Sunday, December 18, 2016

The Rose in Winter


Winter is already here. But a more serious episode of the same familiar story was set to arrive over the weekend—first five to eight inches of snow, then a drop in temperature to -20 and beyond.
Not a super-big deal. But it was enough to keep us at home on Friday night, even though we had tickets to a concert by the Rose Ensemble at a church in St. Paul.

Maybe that was the thing: the image of snaking home through the snow after the concert, with pile-ups left and right, along I-94. Maybe the bridge would collapse while we were crossing the Mississippi? That's a long way down. And those narrow cruciform churches where they schedule the events! Bad sight lines, wooden pews. Ugh! Better to stay home, light a fire in the fireplace, pull out my new (used) copy of Julio Cortázar's Diary of Andrés Fava, and enjoy a quiet evening as the snow piles up on the yew bushes outside the living room window. The price we paid for the tickets might just as well be considered a year-end donation. Right?

Yet checking the website, I noticed that the Rose Ensemble was doing the same show at a church in Bloomington on Sunday afternoon. So we drove down just to see if they'd let us in with our unused tickets from Friday night. The temperature was -7. Not bad enough to keep the fans away, I suspected. All the same, I was pretty sure they'd have some room in the church somewhere. And over the years I've noticed there's something open and friendly about the organization, the exacting standards of the musicianship notwithstanding. Maybe because I've been to so many of the free programs they put on at public libraries. Maybe because I'm impressed by the efforts the Rose Ensemble makes to perform in smaller towns throughout the state, from Hibbing and Albert Lea to Detroit Lakes and Winona.

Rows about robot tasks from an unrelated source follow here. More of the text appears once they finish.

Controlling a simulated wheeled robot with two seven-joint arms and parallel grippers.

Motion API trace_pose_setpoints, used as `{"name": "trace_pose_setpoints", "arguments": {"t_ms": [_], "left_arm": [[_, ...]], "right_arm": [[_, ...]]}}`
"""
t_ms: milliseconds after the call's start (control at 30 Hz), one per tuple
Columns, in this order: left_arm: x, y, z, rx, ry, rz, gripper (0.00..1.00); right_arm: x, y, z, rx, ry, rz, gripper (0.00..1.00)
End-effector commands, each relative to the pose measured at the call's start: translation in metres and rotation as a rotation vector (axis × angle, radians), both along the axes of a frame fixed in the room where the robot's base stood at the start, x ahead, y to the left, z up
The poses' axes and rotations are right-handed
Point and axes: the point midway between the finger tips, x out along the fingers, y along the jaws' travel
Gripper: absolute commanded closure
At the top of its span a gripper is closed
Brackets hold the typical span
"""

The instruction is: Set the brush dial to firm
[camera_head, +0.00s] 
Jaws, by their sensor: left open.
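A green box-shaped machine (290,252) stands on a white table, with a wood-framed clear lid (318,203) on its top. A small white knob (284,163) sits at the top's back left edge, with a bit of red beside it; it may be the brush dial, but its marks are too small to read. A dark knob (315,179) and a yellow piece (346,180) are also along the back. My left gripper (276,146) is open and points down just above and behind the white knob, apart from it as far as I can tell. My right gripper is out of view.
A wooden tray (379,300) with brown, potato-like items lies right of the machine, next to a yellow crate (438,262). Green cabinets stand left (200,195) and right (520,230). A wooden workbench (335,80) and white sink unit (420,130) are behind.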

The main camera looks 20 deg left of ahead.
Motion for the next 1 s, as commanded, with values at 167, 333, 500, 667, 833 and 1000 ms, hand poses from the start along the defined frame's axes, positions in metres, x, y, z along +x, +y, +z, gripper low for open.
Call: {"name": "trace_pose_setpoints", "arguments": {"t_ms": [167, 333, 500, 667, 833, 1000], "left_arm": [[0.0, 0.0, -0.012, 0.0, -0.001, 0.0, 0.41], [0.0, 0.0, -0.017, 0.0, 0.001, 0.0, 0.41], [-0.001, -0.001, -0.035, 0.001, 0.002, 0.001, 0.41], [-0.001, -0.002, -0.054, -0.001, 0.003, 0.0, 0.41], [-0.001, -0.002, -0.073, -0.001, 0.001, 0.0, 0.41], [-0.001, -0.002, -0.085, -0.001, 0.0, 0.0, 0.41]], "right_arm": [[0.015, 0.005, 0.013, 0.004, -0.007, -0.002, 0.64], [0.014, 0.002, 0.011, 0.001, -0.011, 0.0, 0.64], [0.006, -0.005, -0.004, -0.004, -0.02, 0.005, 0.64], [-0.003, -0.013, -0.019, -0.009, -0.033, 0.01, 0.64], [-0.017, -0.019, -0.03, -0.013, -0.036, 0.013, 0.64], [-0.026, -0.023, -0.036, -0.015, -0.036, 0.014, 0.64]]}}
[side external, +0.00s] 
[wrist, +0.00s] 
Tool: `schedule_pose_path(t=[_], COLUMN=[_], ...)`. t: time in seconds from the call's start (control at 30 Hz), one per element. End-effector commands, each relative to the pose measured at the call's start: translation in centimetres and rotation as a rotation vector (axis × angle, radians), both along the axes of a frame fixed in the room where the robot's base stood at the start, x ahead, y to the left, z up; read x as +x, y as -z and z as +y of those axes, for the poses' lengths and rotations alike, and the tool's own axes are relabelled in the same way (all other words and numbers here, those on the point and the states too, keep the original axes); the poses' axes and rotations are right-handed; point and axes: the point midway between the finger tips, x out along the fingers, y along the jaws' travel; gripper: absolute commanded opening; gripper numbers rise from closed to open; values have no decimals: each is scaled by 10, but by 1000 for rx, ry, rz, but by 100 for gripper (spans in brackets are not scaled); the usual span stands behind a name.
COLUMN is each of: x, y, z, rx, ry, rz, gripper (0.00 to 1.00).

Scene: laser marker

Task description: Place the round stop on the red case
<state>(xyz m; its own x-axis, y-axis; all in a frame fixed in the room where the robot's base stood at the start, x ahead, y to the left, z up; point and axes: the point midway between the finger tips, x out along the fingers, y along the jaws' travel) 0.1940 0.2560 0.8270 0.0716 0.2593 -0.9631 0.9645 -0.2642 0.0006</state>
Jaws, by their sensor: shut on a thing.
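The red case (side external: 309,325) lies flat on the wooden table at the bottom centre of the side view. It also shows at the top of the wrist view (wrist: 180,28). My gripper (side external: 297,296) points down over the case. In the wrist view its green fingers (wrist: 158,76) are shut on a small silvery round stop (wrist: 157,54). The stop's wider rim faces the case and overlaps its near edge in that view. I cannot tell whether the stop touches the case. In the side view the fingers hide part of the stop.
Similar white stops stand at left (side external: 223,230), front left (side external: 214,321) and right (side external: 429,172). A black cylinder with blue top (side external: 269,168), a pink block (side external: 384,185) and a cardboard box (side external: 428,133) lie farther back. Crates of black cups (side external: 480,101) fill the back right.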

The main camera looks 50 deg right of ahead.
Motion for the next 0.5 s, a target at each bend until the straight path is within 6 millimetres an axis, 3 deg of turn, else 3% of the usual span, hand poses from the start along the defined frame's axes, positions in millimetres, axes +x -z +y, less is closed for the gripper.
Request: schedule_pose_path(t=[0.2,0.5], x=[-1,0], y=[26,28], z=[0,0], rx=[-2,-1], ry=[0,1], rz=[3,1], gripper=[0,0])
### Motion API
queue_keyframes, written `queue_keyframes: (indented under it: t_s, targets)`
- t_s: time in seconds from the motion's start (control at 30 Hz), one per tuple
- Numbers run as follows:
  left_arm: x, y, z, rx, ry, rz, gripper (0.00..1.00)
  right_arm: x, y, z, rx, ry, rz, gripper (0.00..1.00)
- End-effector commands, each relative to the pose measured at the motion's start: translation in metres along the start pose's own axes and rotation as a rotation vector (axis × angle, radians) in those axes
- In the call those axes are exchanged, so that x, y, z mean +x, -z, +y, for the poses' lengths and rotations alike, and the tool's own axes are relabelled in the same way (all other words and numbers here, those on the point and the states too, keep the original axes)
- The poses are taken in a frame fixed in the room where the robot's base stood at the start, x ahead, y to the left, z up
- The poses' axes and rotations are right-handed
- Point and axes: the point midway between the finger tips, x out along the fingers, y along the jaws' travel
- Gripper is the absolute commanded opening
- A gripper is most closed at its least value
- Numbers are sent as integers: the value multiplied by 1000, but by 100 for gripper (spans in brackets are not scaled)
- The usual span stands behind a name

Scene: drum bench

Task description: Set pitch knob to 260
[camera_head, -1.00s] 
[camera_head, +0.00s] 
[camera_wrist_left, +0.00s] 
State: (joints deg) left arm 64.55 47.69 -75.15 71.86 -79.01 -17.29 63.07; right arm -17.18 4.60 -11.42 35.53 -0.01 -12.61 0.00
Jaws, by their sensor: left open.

"I have a problem," I said to the man behind the cash box.

"How can I help you?"

"We have tickets to the Friday show..."

"Of course we can fit you in. I see you were in section B." And he scribbled something on my print-out with a Sharpie. And that was that.

The concert was very fine. A few familiar faces amid the group—founder Jordan Sramek, basses Mark Dietrich and Jake Endres, alto Clara Osowski from the Source Song Festival and Consortium Carissimi. The others were new to me, though they were uniformly on the mark. 

The compositions ranged  from medieval plainchant to Palestrina and Praetorius.  These are the names we hear again and again, along with Machaut, Dufay, Lassos, while seldom recognizing any particular composition as one we've heard before. Throw in a few numbers by abbess Hildegard von Bingen (all of which sound like the same number...but nice) and the world premier of a piece by Victor Zupanc, and you've got a varied and stimulating program.

It's the kind of music in which each voice must stand alone, hit the right pitch, blend, be expressive, hold back, contribute to the whole. There is no place to hide, and these musicians can do it.


As so often seems to happen, I found myself seated next to a fidgetter.  The woman flipped the pages of her program, underlined things, wrote notes in the margins—in short, did everything except listen to the music! I felt like grabbing her by the collar and saying, "Do you even like music? Why did you come?"

But when the Rose Ensemble's manager, Peter Carlson, gave a little speech before intermission about charitable contributions (he was also the man behind the cash box who had let us in) the woman whipped out her checkbook and wrote a check. (Five dollars? Or five-hundred? I couldn't see.) I guess she likes music in one way or another. (Sorry to say, it took her about five minutes of fumbling before she got the checkbook back in her purse.)

But this irritant did little to undermine the loveliness of the performance. And who knows? Maybe the woman was really very interested in the music. When she heard:

O frondens virga,
in tua nobilitate stans
sicut aurora procedit:
 nunc gaude et letare
et nos debiles dignare
a mala consuetudine liberare
atque manum tuam porrige
ad erigendum nos.
  
Perhaps she wanted to know what it meant.

O blooming branch,
you stand upright in your nobility,
as breaks the dawn on high:
Rejoice now and be glad,
and deign to free us, frail and weakened,
from the wicked habits of our age;
stretch forth your hand
to lift us up aright.

Frankly, I don't think so. But it doesn't matter. The beauty of the voices and the harmonies transcend meaning.

But is that true? Poets of the time loved to exploit the play on words between "virga" (blooming branch) and "virgin" (which is blooming... what?)  Perhaps I was just being a lazy sensualist rather than a serious-minded witness to the faith by ignoring the printed page. Still, at a concert, the sound is the thing. And one's neighbors in the pew ought not to be disturbed.

All I know is that there was still light in the sky as we drove north on Highway 100 toward Golden Valley after the show. The concert was good. The performers, and the organization itself, was generous-hearted. No one could ask for more.